The moral of this story? Focus on making new behaviors enjoyable. If you’re trying to start a new behavior and you find it enjoyable, it will be easy to change and make it a habit.

How Do You Make Things Enjoyable?

Full length books can be devoted to answering this question, “How do you make behaviors enjoyable?” so I won’t promise a solution here. Instead, I’ll stick with one simple idea that I’ve seen over and over in different forms. Nir Eyal has written about this principle–he calls it a “Minimum Enjoyable Action,” MEA for short. It’s a tried and true principle of behavior change: when you start a new habit, stick to the absolute simplest action possible. The idea is that if you start with an incredibly simple action, you can slowly add on to it to create behavior change.

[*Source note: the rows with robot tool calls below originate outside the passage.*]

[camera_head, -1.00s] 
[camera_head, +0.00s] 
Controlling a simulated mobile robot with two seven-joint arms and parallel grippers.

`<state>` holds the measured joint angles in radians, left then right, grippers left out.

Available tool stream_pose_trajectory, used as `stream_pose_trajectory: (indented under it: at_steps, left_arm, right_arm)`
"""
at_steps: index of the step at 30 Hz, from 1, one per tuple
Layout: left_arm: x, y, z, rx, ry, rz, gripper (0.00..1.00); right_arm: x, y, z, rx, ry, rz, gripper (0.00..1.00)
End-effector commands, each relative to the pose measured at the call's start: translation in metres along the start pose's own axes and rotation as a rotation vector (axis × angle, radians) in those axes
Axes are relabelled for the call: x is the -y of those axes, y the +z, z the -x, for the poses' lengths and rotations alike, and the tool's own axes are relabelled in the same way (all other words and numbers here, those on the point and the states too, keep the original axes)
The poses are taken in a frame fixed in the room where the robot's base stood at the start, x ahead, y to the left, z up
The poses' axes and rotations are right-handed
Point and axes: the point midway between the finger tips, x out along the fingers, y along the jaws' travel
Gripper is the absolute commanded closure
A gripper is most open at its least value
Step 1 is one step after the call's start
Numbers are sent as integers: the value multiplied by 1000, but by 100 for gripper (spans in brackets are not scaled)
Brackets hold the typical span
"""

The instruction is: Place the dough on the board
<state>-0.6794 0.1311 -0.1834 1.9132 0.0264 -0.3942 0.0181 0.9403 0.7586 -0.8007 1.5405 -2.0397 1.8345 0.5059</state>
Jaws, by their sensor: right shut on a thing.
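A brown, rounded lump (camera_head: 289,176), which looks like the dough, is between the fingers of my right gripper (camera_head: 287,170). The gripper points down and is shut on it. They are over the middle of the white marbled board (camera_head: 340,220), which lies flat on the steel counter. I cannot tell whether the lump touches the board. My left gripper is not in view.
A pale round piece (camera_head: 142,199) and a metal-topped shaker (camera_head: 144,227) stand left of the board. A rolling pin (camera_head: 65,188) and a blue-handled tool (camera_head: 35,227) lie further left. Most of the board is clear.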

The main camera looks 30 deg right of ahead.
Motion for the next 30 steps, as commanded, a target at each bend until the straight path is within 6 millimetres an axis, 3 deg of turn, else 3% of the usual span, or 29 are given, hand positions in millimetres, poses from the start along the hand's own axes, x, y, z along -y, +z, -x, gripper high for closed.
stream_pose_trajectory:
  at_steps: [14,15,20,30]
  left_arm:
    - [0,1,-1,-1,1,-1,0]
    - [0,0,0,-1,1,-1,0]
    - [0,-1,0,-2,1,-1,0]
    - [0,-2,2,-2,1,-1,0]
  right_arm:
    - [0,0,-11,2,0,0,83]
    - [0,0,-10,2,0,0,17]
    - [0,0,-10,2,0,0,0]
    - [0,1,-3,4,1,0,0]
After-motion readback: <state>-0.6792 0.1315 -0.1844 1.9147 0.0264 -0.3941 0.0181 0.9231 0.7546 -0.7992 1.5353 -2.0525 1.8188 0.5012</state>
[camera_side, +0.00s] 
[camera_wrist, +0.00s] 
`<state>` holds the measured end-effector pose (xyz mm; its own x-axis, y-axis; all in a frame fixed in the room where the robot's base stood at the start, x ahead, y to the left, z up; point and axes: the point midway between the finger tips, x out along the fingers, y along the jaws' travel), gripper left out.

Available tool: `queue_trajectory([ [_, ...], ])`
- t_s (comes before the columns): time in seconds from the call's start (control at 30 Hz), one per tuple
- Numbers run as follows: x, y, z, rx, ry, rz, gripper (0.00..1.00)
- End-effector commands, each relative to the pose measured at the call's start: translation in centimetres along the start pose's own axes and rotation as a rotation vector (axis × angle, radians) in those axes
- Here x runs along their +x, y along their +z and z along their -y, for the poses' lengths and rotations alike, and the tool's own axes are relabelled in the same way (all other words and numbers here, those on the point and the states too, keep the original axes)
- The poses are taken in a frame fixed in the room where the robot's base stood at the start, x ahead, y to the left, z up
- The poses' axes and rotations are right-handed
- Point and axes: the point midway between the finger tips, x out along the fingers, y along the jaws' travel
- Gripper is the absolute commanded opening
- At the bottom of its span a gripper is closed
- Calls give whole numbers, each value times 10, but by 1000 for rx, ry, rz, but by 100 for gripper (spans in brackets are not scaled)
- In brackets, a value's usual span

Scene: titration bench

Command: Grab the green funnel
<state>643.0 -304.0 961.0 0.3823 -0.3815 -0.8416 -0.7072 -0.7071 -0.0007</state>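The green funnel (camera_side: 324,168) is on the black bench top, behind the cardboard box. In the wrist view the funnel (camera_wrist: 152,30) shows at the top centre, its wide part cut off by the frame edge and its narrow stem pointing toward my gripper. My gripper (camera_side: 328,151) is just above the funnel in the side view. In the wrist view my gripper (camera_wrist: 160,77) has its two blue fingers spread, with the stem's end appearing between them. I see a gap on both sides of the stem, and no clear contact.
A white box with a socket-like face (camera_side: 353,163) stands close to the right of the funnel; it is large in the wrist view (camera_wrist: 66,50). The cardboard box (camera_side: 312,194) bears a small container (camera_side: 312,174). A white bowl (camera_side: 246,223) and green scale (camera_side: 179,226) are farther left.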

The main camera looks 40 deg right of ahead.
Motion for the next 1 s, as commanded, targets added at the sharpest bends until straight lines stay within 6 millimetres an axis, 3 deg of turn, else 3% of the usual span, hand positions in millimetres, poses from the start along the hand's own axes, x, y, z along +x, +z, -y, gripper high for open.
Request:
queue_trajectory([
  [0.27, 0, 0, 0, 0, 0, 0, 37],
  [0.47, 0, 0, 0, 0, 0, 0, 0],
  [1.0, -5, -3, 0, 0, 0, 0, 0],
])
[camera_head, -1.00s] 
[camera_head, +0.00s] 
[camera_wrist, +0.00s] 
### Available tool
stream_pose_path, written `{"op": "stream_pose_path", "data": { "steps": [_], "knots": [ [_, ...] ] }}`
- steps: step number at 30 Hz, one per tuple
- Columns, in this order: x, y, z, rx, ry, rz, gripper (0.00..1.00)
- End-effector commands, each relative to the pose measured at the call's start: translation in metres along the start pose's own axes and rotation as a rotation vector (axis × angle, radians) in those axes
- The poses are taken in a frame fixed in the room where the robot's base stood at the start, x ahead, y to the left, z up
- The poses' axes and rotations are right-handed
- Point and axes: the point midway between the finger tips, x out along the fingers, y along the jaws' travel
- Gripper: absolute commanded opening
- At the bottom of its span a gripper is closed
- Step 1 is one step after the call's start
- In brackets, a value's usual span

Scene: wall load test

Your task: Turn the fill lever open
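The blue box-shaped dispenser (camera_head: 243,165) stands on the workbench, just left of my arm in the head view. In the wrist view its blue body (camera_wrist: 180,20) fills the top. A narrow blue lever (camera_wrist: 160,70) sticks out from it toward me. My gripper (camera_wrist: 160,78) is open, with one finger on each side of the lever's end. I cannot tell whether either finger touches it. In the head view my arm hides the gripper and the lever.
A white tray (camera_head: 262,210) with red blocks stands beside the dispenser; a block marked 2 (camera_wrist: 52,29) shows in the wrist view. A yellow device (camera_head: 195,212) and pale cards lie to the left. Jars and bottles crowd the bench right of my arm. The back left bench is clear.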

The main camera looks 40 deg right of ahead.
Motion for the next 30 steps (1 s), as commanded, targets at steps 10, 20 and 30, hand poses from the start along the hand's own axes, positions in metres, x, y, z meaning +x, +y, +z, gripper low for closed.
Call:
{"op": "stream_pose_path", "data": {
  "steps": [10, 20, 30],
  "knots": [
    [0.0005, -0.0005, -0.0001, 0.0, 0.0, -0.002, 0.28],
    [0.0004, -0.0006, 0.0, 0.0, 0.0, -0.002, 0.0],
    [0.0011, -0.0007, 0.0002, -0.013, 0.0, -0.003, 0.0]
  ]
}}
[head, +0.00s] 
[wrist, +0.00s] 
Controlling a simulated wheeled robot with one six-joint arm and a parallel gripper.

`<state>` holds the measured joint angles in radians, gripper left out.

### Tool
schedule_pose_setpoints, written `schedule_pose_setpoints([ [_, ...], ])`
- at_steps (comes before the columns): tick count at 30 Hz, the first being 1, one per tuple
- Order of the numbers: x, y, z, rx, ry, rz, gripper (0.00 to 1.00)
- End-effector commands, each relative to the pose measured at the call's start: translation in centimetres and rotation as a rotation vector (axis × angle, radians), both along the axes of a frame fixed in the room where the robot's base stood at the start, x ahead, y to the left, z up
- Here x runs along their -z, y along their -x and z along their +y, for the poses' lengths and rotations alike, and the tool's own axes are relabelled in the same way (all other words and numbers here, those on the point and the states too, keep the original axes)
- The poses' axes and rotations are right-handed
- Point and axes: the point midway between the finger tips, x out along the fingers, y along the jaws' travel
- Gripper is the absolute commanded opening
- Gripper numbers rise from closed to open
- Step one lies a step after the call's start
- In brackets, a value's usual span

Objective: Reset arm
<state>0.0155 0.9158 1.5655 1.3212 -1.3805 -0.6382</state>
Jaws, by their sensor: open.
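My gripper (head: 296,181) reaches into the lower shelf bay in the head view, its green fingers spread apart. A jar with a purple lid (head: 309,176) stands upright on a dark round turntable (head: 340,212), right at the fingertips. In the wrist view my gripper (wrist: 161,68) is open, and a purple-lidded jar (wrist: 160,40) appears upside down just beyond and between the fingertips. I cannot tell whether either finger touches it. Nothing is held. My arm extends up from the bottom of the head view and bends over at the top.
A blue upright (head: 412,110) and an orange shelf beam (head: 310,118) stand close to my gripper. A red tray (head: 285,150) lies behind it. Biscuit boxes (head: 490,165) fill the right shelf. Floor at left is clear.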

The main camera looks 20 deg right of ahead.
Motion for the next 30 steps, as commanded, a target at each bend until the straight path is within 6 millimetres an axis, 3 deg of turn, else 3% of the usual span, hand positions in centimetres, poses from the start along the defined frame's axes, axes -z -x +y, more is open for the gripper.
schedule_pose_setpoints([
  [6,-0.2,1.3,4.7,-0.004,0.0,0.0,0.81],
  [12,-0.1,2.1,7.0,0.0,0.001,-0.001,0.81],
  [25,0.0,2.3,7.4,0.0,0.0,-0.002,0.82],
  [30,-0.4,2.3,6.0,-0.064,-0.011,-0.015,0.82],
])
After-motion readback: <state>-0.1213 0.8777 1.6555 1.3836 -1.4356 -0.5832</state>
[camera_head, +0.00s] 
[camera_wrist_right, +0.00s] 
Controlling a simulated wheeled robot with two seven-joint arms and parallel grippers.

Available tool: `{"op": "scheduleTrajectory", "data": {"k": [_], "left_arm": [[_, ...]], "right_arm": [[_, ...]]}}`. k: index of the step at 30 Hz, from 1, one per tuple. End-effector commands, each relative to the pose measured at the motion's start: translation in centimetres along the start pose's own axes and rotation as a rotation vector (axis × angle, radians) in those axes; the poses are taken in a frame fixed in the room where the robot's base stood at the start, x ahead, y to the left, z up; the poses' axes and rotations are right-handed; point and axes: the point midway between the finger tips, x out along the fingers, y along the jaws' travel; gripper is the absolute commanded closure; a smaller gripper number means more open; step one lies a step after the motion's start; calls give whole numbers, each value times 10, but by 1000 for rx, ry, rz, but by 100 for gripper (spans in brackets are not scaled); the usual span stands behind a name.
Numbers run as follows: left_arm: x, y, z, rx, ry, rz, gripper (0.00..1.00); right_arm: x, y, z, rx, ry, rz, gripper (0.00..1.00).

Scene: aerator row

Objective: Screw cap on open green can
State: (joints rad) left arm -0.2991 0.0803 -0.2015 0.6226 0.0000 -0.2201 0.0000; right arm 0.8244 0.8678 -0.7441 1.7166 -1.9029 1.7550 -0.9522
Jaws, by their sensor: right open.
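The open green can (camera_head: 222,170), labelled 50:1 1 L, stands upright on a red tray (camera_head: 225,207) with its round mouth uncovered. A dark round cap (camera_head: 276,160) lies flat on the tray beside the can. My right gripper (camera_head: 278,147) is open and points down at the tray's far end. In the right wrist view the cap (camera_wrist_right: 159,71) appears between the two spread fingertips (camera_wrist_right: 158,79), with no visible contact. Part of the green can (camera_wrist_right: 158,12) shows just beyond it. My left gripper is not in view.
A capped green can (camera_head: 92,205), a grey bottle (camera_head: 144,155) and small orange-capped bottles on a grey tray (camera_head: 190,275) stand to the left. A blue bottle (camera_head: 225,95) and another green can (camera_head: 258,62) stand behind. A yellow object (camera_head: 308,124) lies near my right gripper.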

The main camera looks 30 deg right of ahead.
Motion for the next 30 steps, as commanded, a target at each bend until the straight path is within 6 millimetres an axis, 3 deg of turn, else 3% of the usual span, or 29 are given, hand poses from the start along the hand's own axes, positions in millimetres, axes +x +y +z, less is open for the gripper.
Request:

In the words of habit blogger Leo Babauta, “Make it so easy you can’t say no.” Much of the pain and agony we experience as we try to engage new habits comes from self imposed expectations. We tell ourselves, “I have to go to the gym every day or I’m a failure,” or “If I eat one dessert, my entire fitness plan is ruined.”

By focusing on the simplest possible action, we guarantee our success and make it much easier to progress over time. Trying to eat healthy? Start by eating one piece of lettuce. Just one. Do that every day for a week, until you feel ready to work yourself up to another piece of lettuce. Your body and mind have time to adjust, and it will be much easier to learn to enjoy your new habits instead of forcing yourself into something you simply can’t enjoy.